When news of the cancellation broke, and accusations began to fly, the incident developed into the "Judt affair". The New York Review published an open letter to Abraham Foxman, national director of the ADL, signed by 114 intellectuals who felt that Judt's right to free speech had been abrogated. Numerous articles on both sides appeared in the press and the matter of criticism of Israel in America was - for once - thoroughly ventilated. The implications of the cancellation, Judt believes, were "serious and frightening", though the affair had its absurd side: the organisers of a talk he was due to give at Manhattan College on October 17 2006 asked him not to mention Israel - not an easy task given that it was a Holocaust memorial lecture, and its agreed title was "The Holocaust in postwar Europe". (He withdrew.)

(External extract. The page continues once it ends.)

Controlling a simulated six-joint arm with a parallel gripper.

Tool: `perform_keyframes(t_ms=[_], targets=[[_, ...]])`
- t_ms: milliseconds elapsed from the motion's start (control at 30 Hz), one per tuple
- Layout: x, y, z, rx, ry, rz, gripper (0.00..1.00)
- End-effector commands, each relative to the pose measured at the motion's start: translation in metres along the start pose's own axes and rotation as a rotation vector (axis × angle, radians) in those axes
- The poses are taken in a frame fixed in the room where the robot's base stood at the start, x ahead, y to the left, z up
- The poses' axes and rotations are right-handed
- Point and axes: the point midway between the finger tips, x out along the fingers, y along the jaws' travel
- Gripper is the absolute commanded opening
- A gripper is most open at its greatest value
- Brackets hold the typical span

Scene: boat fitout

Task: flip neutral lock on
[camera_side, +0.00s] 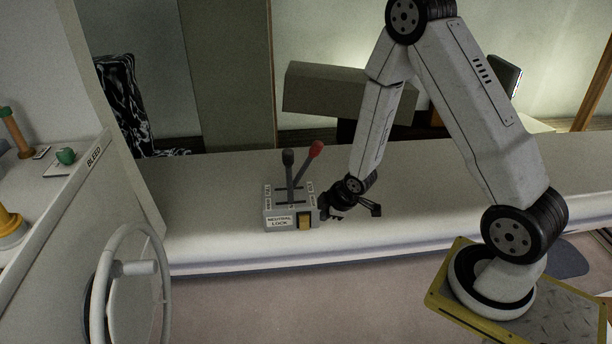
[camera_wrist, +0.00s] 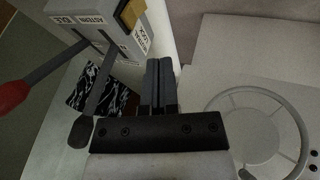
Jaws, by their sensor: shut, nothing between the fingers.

Judt says, resignedly, that the adjectives used to describe him in the media have now changed. He has become, in America, "the controversial Tony Judt" and "Tony Judt, well-known critic of Israel". He finds this "a bore", especially as his opinions "aren't regarded as especially unconventional in the rest of the world". So it made his day when a member of the audience at a lecture he gave recently came up to him afterwards and said, perhaps a little disappointedly: "You're not controversial, you're just complicated."

·*This paragraph was changed on Tuesday May 20. It originally said that just before the essay was published, Robert Silvers, the editor of the New York Review of Books, asked: "You are Jewish, aren't you?" But Robert Silvers did not ask the question. An editor of the New York Times op-ed pages put the question to Judt, in 2006, in relation to a different essay published by that newspaper.